An interesting take on Horatio's personality.  Mostly I think it's a rant against the war and violence in our world - an interesting well-formed rant.

King Log In Exile

A unique story.  Enjoyable, but I don’t know what to say about it.


A commentary on our increasing need for new, better, faster technology.  The new gadgets get consumed, but what do they really do for us?  (Of course, I'm using my iPad to write some of this...)

Eating the Birds

A commentary on consumption?  Another weird one.

Something Has Happened

Like an introduction to a crazy dystopian novel (or longer short story).


So far, most like a short story.  It is beautifully written and I like the drawing.  It's so sad.  It sums up what could be a whole novel.  The emotional tone reminds me of A Thousand Splendid Suns.

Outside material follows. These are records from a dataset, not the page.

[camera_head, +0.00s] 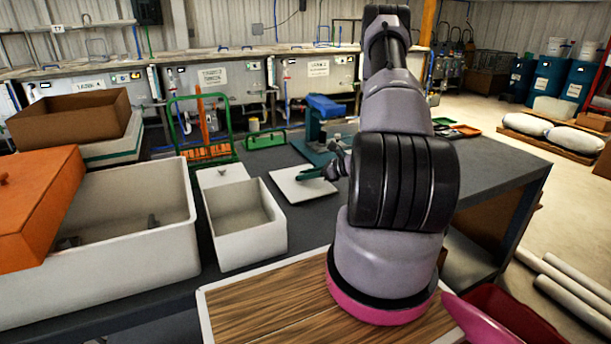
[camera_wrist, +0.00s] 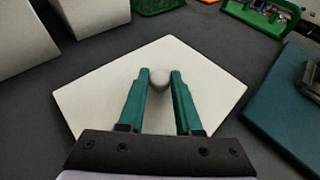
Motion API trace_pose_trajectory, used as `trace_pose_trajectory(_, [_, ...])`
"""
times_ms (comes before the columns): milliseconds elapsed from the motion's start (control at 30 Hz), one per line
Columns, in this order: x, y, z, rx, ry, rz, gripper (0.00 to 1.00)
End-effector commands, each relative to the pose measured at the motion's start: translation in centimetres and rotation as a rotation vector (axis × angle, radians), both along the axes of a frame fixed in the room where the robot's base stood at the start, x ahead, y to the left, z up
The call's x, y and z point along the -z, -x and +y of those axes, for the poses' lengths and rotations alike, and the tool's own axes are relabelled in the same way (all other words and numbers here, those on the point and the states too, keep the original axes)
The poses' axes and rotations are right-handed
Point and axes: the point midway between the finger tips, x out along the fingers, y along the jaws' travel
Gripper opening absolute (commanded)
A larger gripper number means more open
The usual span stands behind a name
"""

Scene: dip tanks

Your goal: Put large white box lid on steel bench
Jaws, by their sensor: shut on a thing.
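The large white box lid (camera_head: 291,190) is a flat pale square plate with a small round knob. It is level, at or just above the dark steel bench (camera_head: 260,165); I cannot tell whether it touches. In the wrist view the lid (camera_wrist: 100,98) fills the middle, over the dark bench top (camera_wrist: 60,65). My gripper (camera_head: 312,174) has green fingers and reaches over the lid from the right. In the wrist view my gripper (camera_wrist: 160,76) is shut on the lid's knob (camera_wrist: 159,78), one finger at each side.
An open white box (camera_head: 245,245) stands left of the lid, with another pale lid (camera_head: 222,175) behind it. A larger white box (camera_head: 150,265) with an orange lid (camera_head: 40,205) is farther left. A teal-based blue device (camera_head: 325,107) stands behind; a teal plate (camera_wrist: 295,105) is close right.

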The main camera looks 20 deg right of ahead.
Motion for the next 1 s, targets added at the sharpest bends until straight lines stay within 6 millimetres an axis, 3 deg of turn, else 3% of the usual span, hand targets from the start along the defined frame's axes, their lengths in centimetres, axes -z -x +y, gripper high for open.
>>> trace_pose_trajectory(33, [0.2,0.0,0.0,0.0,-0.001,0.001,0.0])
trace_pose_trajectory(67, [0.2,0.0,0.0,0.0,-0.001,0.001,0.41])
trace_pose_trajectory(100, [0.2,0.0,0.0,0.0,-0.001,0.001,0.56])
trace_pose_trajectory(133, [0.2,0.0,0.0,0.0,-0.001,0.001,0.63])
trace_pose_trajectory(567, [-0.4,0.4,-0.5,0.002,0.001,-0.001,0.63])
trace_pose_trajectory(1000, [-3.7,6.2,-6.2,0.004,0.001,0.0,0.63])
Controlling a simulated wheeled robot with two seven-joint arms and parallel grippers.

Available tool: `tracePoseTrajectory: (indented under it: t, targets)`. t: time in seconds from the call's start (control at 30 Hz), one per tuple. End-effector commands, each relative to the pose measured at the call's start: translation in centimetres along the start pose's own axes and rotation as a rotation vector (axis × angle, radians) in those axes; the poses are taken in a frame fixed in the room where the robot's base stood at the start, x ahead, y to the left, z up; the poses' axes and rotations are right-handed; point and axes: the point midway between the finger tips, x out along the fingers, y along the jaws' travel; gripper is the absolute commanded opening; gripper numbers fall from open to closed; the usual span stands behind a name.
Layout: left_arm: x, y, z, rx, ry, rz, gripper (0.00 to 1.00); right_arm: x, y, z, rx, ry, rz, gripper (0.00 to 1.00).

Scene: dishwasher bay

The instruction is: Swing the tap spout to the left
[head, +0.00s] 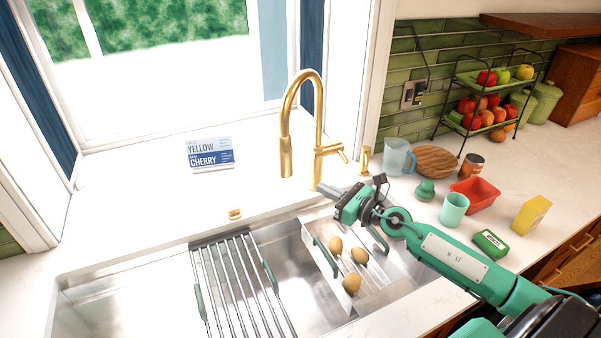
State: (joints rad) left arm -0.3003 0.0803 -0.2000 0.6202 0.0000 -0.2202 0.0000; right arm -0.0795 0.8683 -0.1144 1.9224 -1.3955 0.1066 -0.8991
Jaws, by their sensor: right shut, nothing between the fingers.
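The gold tap stands behind the sink, with a tall arched spout (290,110) whose head hangs down on the left side of its base. Its side lever points right. My right gripper (322,188) is shut and empty, in front of the tap's base and above the sink's back edge. It looks close to the base of the tap, but I cannot tell whether it touches. My left gripper is not in view.
A sign (211,153) stands on the sill. Right of the tap are a jug (397,157), wooden board (437,161), cup (454,210) and red dish (478,194).

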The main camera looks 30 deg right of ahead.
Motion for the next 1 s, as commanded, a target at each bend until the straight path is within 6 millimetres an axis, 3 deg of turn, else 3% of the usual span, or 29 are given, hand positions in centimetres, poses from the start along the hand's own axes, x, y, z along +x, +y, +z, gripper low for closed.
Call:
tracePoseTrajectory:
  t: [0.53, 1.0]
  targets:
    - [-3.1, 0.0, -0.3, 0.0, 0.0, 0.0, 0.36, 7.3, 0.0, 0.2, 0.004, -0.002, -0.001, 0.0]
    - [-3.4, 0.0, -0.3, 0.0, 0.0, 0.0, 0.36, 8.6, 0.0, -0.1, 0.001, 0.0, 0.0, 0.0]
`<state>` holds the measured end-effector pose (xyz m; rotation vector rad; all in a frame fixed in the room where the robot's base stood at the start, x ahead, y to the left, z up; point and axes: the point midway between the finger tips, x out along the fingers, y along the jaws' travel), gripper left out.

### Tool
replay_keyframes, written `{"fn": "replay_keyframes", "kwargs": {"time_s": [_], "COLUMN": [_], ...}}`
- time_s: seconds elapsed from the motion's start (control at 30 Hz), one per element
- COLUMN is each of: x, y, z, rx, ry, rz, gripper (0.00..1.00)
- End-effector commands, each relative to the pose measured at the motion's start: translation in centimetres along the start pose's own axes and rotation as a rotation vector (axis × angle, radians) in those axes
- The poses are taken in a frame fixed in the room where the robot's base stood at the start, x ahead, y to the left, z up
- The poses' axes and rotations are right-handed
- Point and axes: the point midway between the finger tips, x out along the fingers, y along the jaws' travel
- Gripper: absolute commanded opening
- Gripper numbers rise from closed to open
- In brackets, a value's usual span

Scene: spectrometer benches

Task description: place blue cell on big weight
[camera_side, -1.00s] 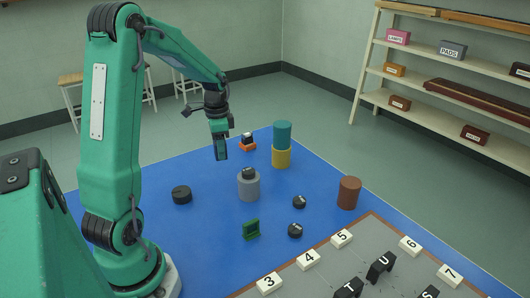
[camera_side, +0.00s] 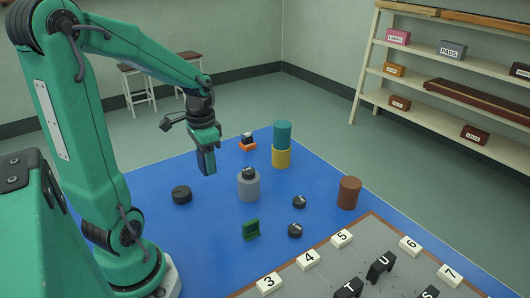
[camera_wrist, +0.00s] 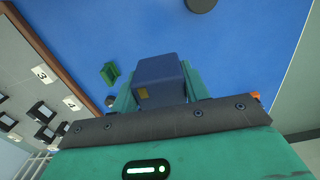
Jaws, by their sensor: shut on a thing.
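The blue cell (camera_wrist: 160,75) is a dark blue block with a small yellowish patch, held between my fingers in the wrist view. My gripper (camera_side: 206,163) is shut on it and is above the blue mat in the side view, where the fingers largely hide the cell. The big weight appears to be the wide black disc (camera_side: 181,195), lying flat on the mat at lower left of my gripper, with a bare top. A dark disc (camera_wrist: 202,4) at the top edge of the wrist view looks like the same one. The cell is apart from it.
A grey cylinder (camera_side: 248,190) with a black weight on top stands right of my gripper. Behind it are a teal cylinder (camera_side: 282,135) on a yellow one (camera_side: 281,157). A green bracket (camera_side: 251,230), small black weights (camera_side: 299,202) and a brown cylinder (camera_side: 349,193) stand nearer.

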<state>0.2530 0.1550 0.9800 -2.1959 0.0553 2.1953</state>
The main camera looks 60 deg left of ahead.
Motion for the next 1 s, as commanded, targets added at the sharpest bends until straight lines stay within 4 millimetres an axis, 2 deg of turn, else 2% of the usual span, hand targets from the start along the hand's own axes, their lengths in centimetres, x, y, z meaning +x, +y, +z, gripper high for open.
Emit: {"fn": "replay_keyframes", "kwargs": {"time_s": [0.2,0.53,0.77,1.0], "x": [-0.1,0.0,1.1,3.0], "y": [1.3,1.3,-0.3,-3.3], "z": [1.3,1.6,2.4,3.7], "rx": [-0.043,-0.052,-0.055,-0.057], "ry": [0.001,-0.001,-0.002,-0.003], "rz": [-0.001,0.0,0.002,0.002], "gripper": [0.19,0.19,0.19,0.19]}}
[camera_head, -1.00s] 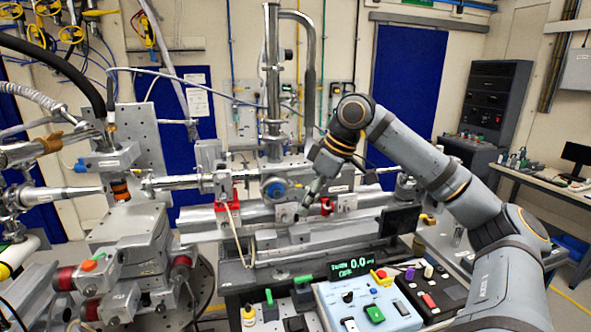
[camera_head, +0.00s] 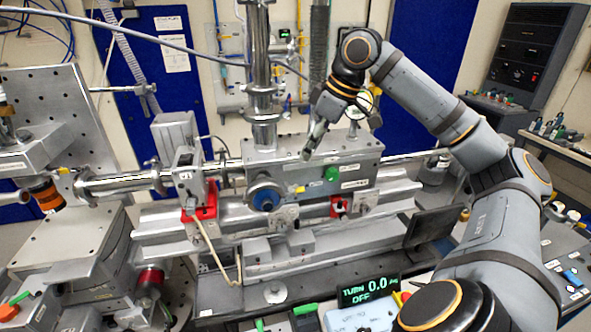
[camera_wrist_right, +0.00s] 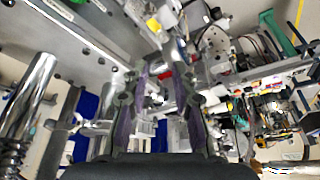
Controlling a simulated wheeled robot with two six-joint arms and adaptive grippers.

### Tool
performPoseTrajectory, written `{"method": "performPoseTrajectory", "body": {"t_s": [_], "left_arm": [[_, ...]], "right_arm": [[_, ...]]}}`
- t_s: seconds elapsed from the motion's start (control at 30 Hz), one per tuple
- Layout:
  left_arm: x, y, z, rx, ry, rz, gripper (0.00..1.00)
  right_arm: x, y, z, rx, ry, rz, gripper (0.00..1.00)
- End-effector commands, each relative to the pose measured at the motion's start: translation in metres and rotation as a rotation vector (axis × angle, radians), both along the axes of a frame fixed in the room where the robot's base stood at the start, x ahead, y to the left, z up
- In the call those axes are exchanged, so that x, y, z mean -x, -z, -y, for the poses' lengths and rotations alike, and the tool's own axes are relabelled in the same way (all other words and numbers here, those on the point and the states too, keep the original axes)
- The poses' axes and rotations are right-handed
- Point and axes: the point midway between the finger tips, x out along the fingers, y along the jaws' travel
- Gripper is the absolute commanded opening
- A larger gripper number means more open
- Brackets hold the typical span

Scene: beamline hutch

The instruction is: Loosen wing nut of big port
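A grey metal chamber (camera_head: 300,172) stands at the middle of the head view, on a long rail. A large round port with a blue centre (camera_head: 265,196) is on its front, and a green round part (camera_head: 331,174) is to the port's right. I cannot make out a wing nut with certainty. My right gripper (camera_head: 311,150) points down at the upper front of the chamber, above and right of the blue port; whether it touches cannot be told. In the right wrist view its two fingers (camera_wrist_right: 164,80) are apart with nothing between them. My left gripper is not in view.
Red clamps (camera_head: 206,207) sit on the rail beside the chamber. A vertical steel pipe (camera_head: 262,90) rises from its top. A small display (camera_head: 368,291) reading "TURN 0.0" and "OFF" stands in front. A dark screen (camera_head: 432,226) is at the right.

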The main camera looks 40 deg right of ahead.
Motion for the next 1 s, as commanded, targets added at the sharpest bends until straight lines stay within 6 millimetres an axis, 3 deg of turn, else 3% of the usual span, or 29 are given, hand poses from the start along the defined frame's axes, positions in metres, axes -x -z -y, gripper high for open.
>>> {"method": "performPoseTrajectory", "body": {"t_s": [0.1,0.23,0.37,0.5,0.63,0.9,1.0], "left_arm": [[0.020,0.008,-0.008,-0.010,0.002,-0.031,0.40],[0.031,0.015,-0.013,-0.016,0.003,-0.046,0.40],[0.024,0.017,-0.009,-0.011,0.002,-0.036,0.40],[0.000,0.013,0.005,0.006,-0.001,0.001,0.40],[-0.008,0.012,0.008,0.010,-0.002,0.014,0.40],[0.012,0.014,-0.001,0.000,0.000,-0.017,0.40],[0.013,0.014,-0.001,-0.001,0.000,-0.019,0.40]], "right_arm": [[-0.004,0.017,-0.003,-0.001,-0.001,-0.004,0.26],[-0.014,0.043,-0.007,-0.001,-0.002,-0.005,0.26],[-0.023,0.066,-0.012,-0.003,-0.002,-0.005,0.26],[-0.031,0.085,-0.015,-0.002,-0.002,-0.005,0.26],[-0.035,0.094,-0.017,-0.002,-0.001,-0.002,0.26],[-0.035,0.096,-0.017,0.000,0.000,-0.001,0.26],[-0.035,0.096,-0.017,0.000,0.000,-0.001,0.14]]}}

Seems most out-of-place.  It's Atwood's tone and style, but warriors and warlords aren't usually her style.

The Tent

The Tent is desperation.  The title story is filled with need, urgency and fear.  The writer is trying to be a protector of knowledge, but the predators are coming to destroy it.  It is an allegory. The Tent is filled with so much; I'll have to re-read it.

Time Folds

Time Folds has an almost sweet, romantic tone.  It was nice after the previous story's tension

Tree Baby

Tree Baby is more like a poem.  It's about hope.  It left me with a good feeling and a smile.

But It Could Be Still

Is this about faith?  Faith in a happily-ever-after.  I like to believe in happily-ever-after, but I'm a prepare-for-the-worse person most of the time.  Is it about the reader?  Is it the hope a reader gets from a story?  I don't know.  I'm confused.  The tulip bulbs aren't part of the story and neither are you (to paraphrase).  Is it about being on the outside looking in?  I felt hope until the last three sentences.

In conclusion...

This was a great little collection.  Potentially, it could be read in one sitting.  I was feeling like I needed more Atwood and The Tent was it.  It left me wanting to read another one of her books.